● **Exercise**
Can all of these lines be returned exactly?
★ ★ ★
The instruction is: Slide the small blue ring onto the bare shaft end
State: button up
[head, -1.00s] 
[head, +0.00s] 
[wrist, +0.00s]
★ ★ ★
● **Result of the exercise**
The instruction is: Slide the small blue ring onto the bare shaft end
State: button up
[head, -1.00s] 
[head, +0.00s] 
[wrist, +0.00s]

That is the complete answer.